In paragraph 13. You speak of the Chinese government wishing to destroy the identity of the Uyghurs and promote Han Chinese identity, but you also speak of natural resources claimed by Uyghurs and Chinese being a source of disagreement and problem. How important is the economic problem? The resources, how important is that in the way Uyghurs generally were treated?
- It is it is extremely important. The cotton industry and also oil and other agricultural resources. They extract all these resources for their own benefit and power.
- Of course, the economic benefit also involves the labor, for example, the Bingtuan, the Xinjiang Production and Construction Corps that is in charge or manage all the camps and the the forced forced labor.
- So in that sense, the economical benefit is extremely important. The Chinese Communist Party act like they are the empire in that region.

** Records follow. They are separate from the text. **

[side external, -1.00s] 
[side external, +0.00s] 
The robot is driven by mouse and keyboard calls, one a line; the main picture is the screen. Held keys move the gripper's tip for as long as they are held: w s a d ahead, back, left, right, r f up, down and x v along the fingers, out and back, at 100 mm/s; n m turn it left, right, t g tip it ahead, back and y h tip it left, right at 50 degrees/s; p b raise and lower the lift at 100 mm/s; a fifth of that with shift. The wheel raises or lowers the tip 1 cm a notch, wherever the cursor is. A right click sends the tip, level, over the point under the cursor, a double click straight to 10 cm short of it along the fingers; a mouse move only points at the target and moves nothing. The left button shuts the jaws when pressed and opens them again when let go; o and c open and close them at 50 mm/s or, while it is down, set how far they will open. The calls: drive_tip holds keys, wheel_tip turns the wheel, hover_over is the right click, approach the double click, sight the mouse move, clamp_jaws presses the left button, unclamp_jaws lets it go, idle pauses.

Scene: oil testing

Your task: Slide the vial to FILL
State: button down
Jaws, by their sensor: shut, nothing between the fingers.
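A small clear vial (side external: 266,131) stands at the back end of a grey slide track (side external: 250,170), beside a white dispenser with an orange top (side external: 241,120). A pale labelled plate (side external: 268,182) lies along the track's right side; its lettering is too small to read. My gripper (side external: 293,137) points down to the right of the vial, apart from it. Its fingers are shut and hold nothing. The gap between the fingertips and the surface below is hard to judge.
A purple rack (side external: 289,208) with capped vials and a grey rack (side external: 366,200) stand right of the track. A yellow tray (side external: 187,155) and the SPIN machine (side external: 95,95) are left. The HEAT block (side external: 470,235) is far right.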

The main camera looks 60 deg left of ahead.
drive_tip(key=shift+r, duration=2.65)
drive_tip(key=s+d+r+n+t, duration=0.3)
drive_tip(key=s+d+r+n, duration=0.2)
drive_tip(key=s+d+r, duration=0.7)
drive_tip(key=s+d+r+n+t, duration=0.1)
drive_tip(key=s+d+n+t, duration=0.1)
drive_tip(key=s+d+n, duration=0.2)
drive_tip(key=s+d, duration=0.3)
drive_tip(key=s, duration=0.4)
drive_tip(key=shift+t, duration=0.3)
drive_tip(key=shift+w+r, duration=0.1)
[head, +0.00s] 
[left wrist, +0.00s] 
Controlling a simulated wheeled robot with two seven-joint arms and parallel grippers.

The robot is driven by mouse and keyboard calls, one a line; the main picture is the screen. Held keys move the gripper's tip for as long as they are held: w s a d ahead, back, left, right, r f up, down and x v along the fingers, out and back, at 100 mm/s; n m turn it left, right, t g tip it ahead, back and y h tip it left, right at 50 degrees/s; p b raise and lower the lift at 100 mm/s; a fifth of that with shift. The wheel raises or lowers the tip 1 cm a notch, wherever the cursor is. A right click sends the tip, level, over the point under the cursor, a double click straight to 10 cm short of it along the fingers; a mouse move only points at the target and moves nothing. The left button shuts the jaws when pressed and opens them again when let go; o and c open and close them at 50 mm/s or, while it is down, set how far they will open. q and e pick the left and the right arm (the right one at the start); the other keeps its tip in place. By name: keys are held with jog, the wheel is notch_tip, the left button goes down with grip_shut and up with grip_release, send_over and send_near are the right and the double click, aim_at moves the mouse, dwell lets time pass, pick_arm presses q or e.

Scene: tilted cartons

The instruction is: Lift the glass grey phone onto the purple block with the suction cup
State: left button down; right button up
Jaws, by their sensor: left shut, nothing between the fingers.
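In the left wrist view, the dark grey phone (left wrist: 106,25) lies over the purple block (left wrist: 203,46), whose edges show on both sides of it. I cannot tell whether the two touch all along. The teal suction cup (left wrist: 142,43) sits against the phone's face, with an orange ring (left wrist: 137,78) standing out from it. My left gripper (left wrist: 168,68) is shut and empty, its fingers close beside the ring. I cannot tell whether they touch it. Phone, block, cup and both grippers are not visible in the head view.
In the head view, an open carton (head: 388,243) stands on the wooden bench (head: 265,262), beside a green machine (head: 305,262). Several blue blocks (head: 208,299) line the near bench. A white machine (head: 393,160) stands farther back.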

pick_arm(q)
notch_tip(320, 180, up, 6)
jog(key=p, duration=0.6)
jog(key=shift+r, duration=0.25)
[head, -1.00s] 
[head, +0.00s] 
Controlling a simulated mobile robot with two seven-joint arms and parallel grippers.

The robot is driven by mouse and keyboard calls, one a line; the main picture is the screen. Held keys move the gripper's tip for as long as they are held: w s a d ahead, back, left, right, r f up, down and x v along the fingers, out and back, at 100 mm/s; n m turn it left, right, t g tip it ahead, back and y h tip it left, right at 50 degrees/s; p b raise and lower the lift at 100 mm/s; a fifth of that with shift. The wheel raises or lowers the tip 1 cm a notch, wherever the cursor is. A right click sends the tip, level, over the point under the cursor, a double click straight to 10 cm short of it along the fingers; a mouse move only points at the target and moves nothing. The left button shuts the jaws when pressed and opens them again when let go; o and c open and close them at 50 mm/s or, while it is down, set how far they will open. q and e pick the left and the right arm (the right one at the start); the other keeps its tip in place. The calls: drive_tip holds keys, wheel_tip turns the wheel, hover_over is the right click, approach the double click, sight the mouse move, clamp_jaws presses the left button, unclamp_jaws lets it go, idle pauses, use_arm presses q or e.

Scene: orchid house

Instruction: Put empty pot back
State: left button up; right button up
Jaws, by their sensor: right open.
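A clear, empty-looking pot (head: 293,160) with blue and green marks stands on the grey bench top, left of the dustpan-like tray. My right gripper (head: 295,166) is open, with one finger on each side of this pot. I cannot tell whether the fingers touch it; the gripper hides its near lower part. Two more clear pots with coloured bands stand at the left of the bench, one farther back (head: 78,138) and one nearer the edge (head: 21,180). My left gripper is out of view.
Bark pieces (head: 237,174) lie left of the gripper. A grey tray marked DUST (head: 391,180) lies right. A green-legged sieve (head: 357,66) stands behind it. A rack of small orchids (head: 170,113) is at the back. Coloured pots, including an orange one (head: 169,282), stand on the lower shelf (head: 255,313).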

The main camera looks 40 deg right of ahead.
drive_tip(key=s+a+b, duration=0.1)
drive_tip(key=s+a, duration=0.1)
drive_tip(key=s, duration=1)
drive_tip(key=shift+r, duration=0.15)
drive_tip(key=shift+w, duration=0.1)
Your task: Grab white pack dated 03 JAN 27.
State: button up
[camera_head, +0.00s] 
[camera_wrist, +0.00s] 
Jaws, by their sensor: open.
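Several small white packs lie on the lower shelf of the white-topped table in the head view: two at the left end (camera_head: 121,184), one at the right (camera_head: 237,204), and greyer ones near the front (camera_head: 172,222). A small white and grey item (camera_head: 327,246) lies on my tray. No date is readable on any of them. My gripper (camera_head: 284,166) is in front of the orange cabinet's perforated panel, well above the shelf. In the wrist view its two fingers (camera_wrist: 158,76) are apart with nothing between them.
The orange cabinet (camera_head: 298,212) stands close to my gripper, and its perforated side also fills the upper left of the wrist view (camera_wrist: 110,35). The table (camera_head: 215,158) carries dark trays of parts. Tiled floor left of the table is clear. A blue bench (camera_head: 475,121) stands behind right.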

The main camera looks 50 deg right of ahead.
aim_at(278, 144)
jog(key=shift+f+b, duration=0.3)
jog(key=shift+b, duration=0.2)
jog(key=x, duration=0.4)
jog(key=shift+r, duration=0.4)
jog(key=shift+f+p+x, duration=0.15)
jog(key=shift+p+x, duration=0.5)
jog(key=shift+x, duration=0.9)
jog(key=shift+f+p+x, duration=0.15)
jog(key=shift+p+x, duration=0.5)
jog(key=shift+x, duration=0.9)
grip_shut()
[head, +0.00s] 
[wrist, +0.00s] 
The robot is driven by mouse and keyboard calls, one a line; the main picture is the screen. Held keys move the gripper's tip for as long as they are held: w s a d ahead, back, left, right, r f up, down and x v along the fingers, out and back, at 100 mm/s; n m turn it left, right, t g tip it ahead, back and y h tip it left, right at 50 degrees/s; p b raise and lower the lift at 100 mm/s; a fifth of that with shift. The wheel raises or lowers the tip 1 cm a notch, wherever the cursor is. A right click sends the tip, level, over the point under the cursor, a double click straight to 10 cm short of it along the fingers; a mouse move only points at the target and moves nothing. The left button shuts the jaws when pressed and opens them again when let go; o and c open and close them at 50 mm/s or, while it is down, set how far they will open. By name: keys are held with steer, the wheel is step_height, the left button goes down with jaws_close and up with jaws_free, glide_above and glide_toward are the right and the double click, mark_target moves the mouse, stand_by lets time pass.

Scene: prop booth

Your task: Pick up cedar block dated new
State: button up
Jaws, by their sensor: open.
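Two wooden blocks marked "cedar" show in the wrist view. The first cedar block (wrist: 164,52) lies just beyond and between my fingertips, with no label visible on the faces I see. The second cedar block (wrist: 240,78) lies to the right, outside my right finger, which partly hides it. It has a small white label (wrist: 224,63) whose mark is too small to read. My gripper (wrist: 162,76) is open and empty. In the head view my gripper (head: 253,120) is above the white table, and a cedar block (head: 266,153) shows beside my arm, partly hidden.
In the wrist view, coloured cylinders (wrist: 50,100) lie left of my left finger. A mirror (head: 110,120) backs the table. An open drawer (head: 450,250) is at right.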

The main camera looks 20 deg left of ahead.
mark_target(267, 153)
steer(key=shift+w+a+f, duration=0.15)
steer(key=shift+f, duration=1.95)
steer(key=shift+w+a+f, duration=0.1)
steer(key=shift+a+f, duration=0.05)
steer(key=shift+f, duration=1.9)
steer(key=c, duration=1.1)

I noticed when you were visible, you had your uniform on. Can I assume from that that you are a patriot who loves China and if you are a patriot in China, are you able to critique any of the state’s conduct?
- When I became a soldier, at the time my dream was to serve my country and protect people. Not to protect the emperor. So gradually from my own experience, seeing through how the system works. I realized that I wasn’t serving the people, I was serving the emperor and protecting their power. Therefore I can say I am a patriot to my people, but not to the fascist regime, how they are ruling the country in the most cruel way.